■ DATA SHOWN:
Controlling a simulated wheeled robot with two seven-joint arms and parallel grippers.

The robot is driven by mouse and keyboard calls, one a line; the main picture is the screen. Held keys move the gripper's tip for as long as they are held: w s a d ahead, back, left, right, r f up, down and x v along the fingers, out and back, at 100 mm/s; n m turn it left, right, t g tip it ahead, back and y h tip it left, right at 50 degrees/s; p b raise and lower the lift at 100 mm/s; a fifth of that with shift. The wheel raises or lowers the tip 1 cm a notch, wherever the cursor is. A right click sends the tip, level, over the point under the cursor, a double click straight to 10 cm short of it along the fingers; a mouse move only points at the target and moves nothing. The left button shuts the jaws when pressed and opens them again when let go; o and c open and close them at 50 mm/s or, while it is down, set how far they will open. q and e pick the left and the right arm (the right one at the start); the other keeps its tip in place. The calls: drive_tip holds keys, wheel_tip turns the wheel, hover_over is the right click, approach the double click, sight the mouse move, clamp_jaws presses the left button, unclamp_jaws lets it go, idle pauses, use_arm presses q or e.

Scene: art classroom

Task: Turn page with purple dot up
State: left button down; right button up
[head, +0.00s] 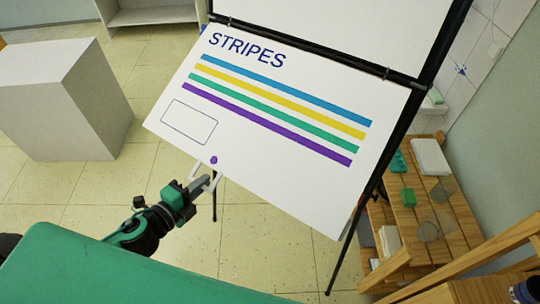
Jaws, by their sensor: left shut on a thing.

■ WRITTEN INSTRUCTION: From the data above, copy out every line with the string "right" in it.

■ TASK OUTPUT:
The robot is driven by mouse and keyboard calls, one a line; the main picture is the screen. Held keys move the gripper's tip for as long as they are held: w s a d ahead, back, left, right, r f up, down and x v along the fingers, out and back, at 100 mm/s; n m turn it left, right, t g tip it ahead, back and y h tip it left, right at 50 degrees/s; p b raise and lower the lift at 100 mm/s; a fifth of that with shift. The wheel raises or lowers the tip 1 cm a notch, wherever the cursor is. A right click sends the tip, level, over the point under the cursor, a double click straight to 10 cm short of it along the fingers; a mouse move only points at the target and moves nothing. The left button shuts the jaws when pressed and opens them again when let go; o and c open and close them at 50 mm/s or, while it is down, set how far they will open. q and e pick the left and the right arm (the right one at the start); the other keeps its tip in place. The calls: drive_tip holds keys, wheel_tip turns the wheel, hover_over is the right click, approach the double click, sight the mouse move, clamp_jaws presses the left button, unclamp_jaws lets it go, idle pauses, use_arm presses q or e.
State: left button down; right button up

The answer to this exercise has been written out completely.